Das heute noch vorhandene Gehäuse stammt nicht von Onimus, sondern von Johann Peter Metz von dem auch die Seitenaltäre, die Kanzel und die Stuckarbeiten in der neuen Ignazkirche angefertigt wurden. In dieser Zeit und bis in das 19. Jahrhundert hinein war es allgemein üblich, dass der Orgelbauer nur das Orgelwerk selbst, nicht aber das Gehäuse zu bauen hatte.

Die neue Orgel kostete 3.979 Gulden und 28 Kreutzer. Sie wurde von Anna Clara Manera, Witwe eines italienischen Kaufmanns, und ihrem Sohn Jakob gestiftet. Beide Stifter waren Gemeindemitglieder von St. Ignaz. Anna Clara und Jakob Manera sowie Joseph Anton Onimus erlebten die Einweihung der neuen Orgel nicht mehr. Jakob Manera verstarb 1780, seine Mutter 1781. Ebenfalls 1781 verunglückte Onimus tödlich in seinem Haus und wurde auf dem Friedhof von St. Ignaz beigesetzt.

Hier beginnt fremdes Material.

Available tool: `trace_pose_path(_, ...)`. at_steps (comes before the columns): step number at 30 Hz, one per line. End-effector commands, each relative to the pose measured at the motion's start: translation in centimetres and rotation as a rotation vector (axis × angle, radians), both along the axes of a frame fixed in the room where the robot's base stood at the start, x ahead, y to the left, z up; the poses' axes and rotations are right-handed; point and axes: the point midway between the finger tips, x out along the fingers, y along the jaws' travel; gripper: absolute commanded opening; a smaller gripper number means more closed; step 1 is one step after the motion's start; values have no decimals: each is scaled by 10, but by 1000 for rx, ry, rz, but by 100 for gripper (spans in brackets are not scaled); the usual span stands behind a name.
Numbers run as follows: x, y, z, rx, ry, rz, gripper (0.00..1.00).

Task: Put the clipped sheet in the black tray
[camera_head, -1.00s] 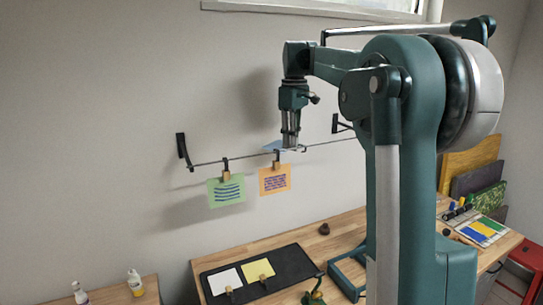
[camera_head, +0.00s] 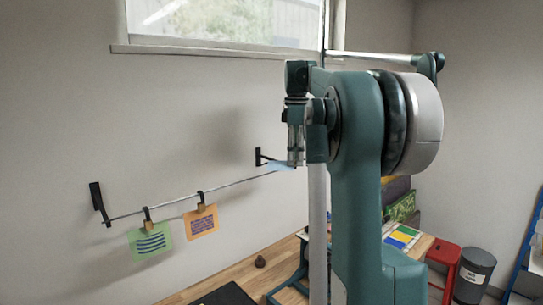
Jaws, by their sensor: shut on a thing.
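My gripper (camera_head: 295,165) points downward, up near the right end of the wire. It is shut on a light blue sheet (camera_head: 279,167), which shows as a thin, nearly edge-on shape at the fingertips. Whether a clip is on it cannot be told. A green sheet (camera_head: 150,242) with blue lines and an orange sheet (camera_head: 202,224) with dark writing hang clipped on the wire, left of my gripper. The black tray (camera_head: 229,295) lies on the wooden bench below; only its far corner shows at the bottom edge, so its contents are out of view.
The wire (camera_head: 170,203) runs along the wall between two black brackets (camera_head: 97,200). A small brown object (camera_head: 260,262) stands on the bench (camera_head: 283,252). A red stool (camera_head: 443,258) and a grey bin (camera_head: 474,272) stand at the right. My arm hides part of the bench.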

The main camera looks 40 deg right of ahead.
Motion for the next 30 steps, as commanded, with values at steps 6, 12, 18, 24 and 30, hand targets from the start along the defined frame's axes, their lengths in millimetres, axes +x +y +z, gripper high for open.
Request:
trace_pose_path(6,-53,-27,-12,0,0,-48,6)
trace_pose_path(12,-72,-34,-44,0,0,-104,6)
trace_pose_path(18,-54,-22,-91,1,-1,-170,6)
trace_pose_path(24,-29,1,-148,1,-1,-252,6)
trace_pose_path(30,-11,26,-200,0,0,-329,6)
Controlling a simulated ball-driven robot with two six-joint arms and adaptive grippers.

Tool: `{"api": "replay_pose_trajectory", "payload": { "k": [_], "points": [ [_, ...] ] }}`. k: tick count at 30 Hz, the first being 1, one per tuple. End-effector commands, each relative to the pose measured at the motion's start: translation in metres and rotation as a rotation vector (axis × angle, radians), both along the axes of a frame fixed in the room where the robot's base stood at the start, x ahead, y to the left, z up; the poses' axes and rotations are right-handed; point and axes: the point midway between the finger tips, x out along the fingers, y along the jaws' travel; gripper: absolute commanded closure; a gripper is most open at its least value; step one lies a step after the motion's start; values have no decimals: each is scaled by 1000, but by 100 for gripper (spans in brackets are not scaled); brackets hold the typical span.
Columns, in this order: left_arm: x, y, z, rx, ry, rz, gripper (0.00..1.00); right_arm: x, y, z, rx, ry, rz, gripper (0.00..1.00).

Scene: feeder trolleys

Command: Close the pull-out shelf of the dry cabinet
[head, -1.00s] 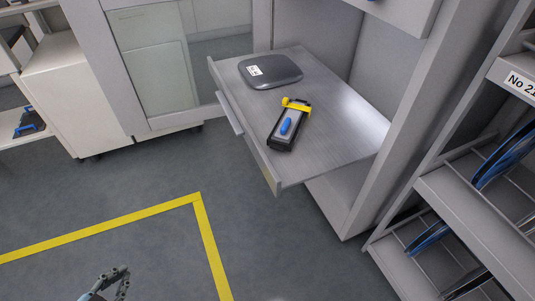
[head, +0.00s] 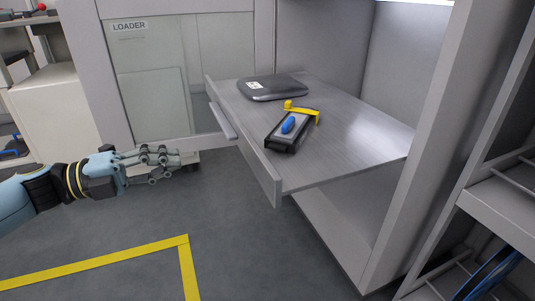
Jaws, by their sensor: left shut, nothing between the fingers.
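The pull-out shelf (head: 345,138) juts out of the grey dry cabinet (head: 432,120), open toward the left. Its front panel (head: 245,150) carries a bar handle (head: 221,120). On the shelf lie a dark flat case (head: 272,88) with a white label and a black device (head: 291,128) with a blue part and a yellow piece. My left gripper (head: 178,163) is shut and empty, to the left of the shelf front, apart from it in the picture. My right gripper is out of view.
A cabinet with a glass door marked LOADER (head: 150,80) stands behind on the left. A rack (head: 505,205) with blue reels is at the right. The grey floor (head: 235,235) before the shelf is clear, with yellow tape (head: 110,263) on it.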

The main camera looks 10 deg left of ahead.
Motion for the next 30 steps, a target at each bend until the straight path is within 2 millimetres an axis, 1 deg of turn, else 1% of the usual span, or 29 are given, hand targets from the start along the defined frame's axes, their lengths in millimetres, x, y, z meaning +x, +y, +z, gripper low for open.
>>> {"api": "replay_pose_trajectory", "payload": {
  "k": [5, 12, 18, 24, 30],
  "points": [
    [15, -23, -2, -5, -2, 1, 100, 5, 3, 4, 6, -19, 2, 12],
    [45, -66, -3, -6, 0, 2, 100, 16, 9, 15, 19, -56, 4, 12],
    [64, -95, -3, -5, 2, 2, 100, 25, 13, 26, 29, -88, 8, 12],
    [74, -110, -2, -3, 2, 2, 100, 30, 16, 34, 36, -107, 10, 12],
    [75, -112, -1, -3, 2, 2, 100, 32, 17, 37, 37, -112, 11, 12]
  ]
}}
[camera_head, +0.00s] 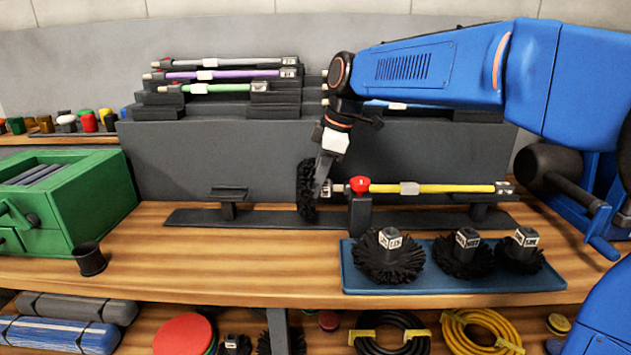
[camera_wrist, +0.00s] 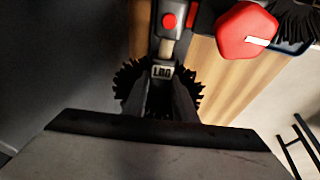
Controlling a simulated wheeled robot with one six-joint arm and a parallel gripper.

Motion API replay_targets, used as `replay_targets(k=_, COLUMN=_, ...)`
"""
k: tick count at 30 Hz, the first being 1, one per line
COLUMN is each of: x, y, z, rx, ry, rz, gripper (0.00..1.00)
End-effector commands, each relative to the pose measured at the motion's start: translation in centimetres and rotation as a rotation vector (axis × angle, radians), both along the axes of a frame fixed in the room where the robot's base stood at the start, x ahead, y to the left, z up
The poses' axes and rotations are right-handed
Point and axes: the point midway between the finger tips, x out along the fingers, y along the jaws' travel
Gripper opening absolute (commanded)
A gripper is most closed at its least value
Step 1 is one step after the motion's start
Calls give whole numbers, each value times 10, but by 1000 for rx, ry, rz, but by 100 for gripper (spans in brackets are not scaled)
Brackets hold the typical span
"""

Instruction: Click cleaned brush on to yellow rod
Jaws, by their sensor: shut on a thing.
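The yellow rod (camera_head: 445,188) lies level in a black stand, its left end toward my gripper. A red knob (camera_head: 360,185) sits on the stand near that end; it also shows in the wrist view (camera_wrist: 246,32). My gripper (camera_head: 322,180) points down and is shut on a round black brush (camera_head: 306,188), held upright on edge at the rod's left end. In the wrist view, the brush's grey labelled hub (camera_wrist: 162,72) lines up with the tan rod tip (camera_wrist: 166,48) and appears to meet it. Whether it is latched cannot be told. My fingers partly hide the brush.
A blue tray (camera_head: 450,286) in front holds three black brushes standing hub up. More rods (camera_head: 225,75) rest on a stepped rack behind. A green drawer box (camera_head: 75,195) and a small dark cup (camera_head: 90,260) stand at left. The bench between cup and tray is clear.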

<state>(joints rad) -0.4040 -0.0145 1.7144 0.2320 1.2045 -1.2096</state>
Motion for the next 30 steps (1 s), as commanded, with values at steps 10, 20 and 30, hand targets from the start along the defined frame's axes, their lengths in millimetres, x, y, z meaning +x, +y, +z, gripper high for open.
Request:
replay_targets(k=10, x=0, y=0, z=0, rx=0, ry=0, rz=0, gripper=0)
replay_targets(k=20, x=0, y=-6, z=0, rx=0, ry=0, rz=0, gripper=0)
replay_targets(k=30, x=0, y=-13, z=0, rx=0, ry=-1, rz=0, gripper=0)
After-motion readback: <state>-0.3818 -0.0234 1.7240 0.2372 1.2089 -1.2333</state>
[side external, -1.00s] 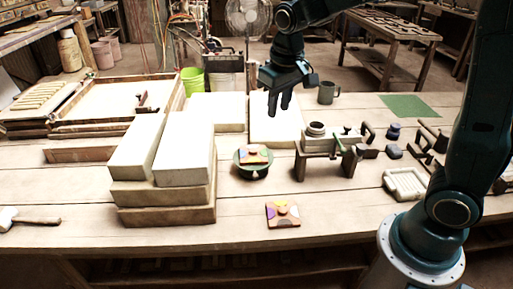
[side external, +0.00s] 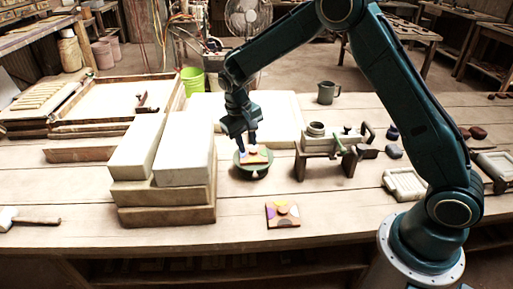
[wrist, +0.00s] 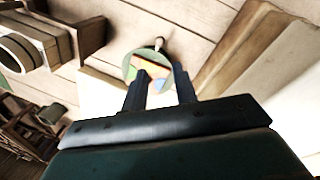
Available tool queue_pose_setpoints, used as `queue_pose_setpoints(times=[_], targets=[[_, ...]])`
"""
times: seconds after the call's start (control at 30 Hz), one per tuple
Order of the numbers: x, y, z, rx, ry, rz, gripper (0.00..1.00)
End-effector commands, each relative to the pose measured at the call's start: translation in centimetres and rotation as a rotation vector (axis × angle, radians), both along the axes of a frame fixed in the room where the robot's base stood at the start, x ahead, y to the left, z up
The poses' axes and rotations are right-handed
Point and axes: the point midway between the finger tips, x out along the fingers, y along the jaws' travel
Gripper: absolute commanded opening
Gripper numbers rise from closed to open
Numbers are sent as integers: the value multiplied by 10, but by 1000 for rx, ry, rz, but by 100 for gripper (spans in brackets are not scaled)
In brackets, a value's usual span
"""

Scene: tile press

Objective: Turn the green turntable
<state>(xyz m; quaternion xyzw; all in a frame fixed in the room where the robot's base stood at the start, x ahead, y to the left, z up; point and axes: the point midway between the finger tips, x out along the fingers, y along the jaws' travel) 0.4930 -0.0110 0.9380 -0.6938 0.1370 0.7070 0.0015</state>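The green turntable (side external: 240,167) stands on the bench right of the stacked blocks, with a small pale knob (side external: 255,174) at its near edge. A multicoloured tile (side external: 257,159) lies on top of it. My gripper (side external: 248,145) is just above the turntable, pointing down, fingers apart. In the wrist view the turntable (wrist: 129,70) shows beyond and between my open fingers (wrist: 159,80), with its knob (wrist: 159,43) at the far edge. Nothing is held. Whether a fingertip touches the tile cannot be told.
Stacked pale blocks (side external: 185,163) stand close on the left. A wooden press (side external: 322,145) stands on the right. A second patterned tile (side external: 283,213) lies in front. A mug (side external: 326,93) stands behind. The bench front is mostly clear.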

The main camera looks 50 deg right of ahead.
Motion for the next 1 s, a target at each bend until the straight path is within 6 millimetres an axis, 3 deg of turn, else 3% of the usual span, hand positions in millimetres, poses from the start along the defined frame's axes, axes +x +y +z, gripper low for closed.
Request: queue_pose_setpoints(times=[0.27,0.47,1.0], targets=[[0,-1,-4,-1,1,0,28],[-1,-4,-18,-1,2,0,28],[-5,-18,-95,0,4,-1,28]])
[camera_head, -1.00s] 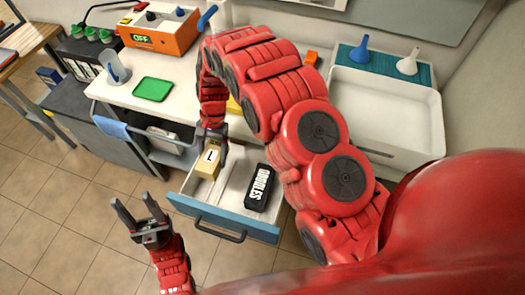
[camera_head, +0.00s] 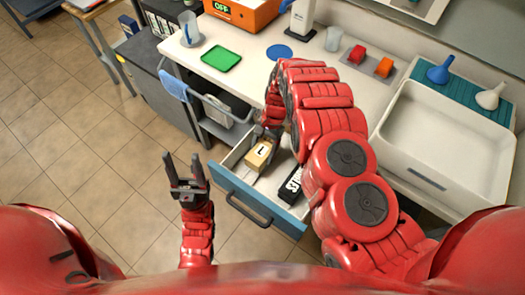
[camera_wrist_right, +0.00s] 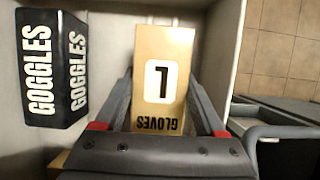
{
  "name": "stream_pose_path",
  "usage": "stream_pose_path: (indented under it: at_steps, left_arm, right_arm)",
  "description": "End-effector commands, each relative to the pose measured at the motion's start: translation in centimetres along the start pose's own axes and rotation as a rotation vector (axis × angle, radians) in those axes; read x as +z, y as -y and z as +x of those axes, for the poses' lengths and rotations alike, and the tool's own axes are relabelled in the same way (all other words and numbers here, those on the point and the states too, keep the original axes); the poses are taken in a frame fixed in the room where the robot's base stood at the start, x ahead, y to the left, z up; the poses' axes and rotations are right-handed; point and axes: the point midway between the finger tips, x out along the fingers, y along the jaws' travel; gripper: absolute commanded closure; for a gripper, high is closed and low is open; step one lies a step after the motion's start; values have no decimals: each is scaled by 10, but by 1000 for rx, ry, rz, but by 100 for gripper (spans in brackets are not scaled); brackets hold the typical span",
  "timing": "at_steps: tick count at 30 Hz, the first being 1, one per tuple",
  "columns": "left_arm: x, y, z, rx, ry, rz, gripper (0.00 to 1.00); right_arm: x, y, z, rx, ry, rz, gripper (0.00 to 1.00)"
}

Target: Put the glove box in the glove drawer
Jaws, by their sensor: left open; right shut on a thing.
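In the right wrist view the box (camera_wrist_right: 164,60) shows the word GLOVES and sits between the fingers of my right gripper (camera_wrist_right: 160,100). My right gripper (camera_head: 268,138) is shut on it, inside the outline of an open blue-fronted drawer (camera_head: 258,204), on the drawer's left side. I cannot tell whether the box touches the drawer floor. A black GOGGLES case (camera_head: 291,187) lies in the drawer, right of the box. My left gripper (camera_head: 186,168) is open and empty, left of the drawer.
A white counter (camera_head: 245,85) above holds a green tray (camera_head: 221,61), a blue disc (camera_head: 279,51) and an orange device (camera_head: 240,12). A white sink (camera_head: 440,140) is at the right. Tiled floor at the left is clear.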

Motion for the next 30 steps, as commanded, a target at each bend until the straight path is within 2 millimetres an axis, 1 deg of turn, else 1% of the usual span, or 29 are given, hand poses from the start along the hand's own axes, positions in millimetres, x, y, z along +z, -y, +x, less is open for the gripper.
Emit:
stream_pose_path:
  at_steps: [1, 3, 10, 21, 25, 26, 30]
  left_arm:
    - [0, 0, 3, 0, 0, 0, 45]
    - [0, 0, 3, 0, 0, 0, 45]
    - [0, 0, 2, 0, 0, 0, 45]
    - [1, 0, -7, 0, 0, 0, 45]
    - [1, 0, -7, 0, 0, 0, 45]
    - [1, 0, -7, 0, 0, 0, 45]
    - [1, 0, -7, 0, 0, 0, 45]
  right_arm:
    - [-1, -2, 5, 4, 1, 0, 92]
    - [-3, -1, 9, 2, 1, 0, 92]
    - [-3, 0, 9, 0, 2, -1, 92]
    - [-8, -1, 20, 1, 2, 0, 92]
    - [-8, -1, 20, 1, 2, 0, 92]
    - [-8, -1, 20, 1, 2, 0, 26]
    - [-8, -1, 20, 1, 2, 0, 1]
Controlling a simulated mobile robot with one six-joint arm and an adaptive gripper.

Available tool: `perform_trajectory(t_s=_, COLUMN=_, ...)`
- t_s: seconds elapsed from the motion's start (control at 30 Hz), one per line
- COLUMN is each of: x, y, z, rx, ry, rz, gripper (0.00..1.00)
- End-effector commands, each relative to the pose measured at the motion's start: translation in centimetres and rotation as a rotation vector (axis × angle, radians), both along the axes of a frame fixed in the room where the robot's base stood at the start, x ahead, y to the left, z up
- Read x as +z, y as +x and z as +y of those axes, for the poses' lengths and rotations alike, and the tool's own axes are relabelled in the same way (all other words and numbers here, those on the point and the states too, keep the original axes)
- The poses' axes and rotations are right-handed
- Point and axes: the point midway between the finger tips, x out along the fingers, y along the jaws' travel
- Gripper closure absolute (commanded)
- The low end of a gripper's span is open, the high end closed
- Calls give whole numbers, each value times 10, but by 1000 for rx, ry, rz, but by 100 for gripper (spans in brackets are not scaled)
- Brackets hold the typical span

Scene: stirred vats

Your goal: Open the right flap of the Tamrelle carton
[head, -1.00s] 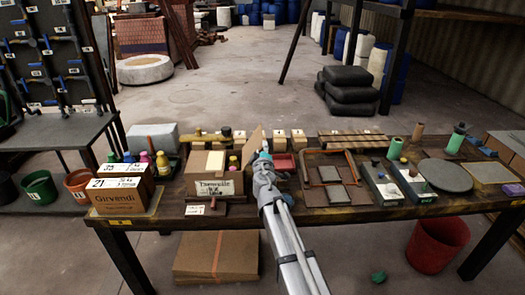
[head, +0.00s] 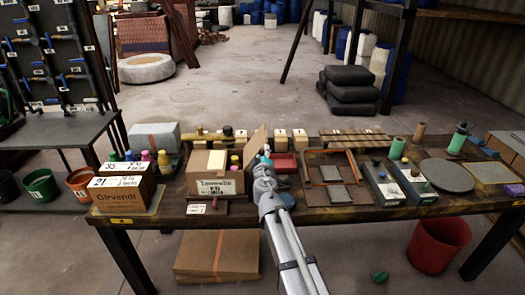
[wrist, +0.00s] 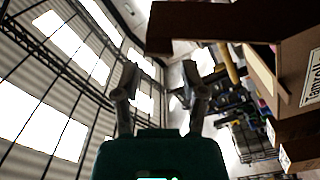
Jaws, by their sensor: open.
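The Tamrelle carton (head: 214,187) stands on the workbench, left of my gripper, with its label facing me. Its right flap (head: 255,146) stands up and leans outward to the right. Light-coloured contents and a yellow-topped item show in its open top. My gripper (head: 265,157) is just right of the raised flap, and I cannot tell if they touch. In the wrist view my gripper (wrist: 158,85) has its two fingers apart with nothing between them. The carton (wrist: 298,75) shows there sideways at the right, with a brown flap (wrist: 205,25) above the fingers.
The Girvenill carton (head: 120,195) stands at the bench's left end. A red tray (head: 284,162) and a wooden-framed tray (head: 333,180) lie to the right of my gripper. Green-sided boxes (head: 410,180) stand further right. A red bucket (head: 438,245) is on the floor.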

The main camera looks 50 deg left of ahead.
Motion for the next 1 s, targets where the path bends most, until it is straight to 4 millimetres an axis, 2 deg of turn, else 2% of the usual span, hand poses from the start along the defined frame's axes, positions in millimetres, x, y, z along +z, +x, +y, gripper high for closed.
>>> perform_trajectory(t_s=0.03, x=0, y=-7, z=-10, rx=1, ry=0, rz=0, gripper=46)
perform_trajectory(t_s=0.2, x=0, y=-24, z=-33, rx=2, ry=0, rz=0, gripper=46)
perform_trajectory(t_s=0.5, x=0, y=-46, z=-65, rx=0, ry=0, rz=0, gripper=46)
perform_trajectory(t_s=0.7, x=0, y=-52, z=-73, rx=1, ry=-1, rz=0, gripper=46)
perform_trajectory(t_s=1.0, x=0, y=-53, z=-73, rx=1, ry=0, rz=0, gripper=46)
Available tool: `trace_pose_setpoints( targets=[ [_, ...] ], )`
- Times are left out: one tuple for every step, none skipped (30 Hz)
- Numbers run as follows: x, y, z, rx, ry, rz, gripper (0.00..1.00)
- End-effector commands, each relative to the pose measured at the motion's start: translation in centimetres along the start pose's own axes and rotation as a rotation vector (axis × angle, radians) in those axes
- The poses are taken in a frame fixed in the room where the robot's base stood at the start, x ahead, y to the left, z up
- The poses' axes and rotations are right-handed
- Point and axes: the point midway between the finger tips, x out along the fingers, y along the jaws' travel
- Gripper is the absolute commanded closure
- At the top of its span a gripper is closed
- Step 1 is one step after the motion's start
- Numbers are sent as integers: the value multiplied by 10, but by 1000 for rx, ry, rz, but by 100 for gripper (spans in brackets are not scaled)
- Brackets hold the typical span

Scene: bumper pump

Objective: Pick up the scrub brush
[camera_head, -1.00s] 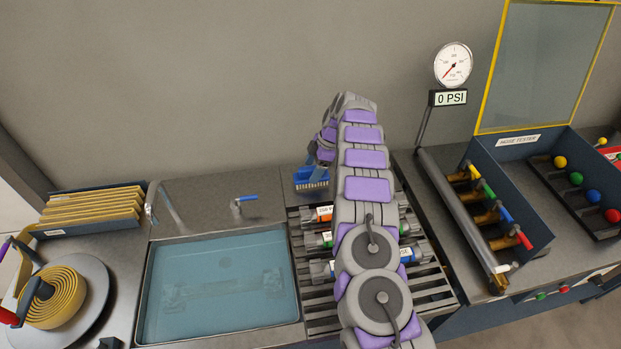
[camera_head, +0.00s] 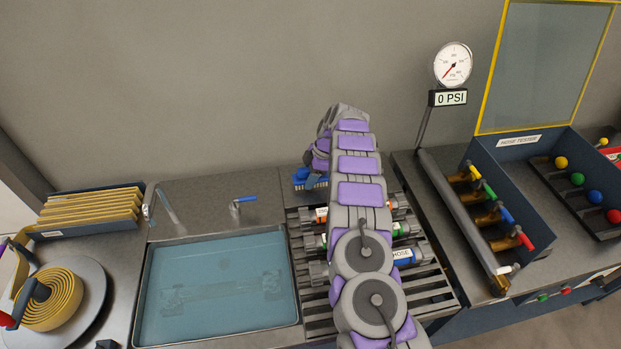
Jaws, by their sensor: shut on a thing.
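The blue scrub brush (camera_head: 304,177) stands out from behind my arm at the back of the counter, right of the sink. Only its left part shows. My gripper (camera_head: 316,168) is at the brush, its fingers mostly hidden by my own arm links. It is shut on the brush. I cannot tell whether the brush touches the counter.
A water-filled sink (camera_head: 215,290) with a tap (camera_head: 160,203) and blue-handled lever (camera_head: 241,202) is at left. Labelled hose parts (camera_head: 405,256) lie on a slatted rack (camera_head: 430,283) below my arm. A hose tester (camera_head: 530,190) stands at right.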

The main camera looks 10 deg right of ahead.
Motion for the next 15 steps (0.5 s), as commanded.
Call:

Nach nur 55 Jahren war die Onimus-Orgel so schadhaft, dass 1836 der Mainzer Orgelbauer Bernhard Dreymann (1788-1857) gebeten wurde, einen Kostenvoranschlag für eine Reparatur einzureichen.

Dreymann stammte aus Beckum (Westfalen), wo er am 27. Juni 1788 getauft worden war. Sein Vater Johann Hermann (1759-1833) war Orgelbauer und zugleich Organist an der Beckumer St. Stephanuskirche. Bei ihm ging Bernhard in die Lehre. Ab 1817 begab er sich auf Wanderschaft, um sich bei anderen Orgelbauern in seiner Kunst zu vervollkommnen. So kam er 1821 nach Mainz, wo er zunächst in der Werkstatt des 1808 verstorbenen letzten domkapitelschen Orgelmachers Franz Xaver Ripple in der Schaafsgasse 19 arbeitete. Anderthalb Jahre später übertrug ihm Ripples Witwe den Betrieb mit den bisherigen Kunden. Dreymann konnte daraufhin das Bürgerrecht erwerben und Katharina Josepha Wiss, die Tochter eines ortsansässigen Seilermeisters, heiraten. 1833 bezog er das Haus Nr. D 180 im Thiergarten (heute Schillerplatz/Ecke Emmeranstraße).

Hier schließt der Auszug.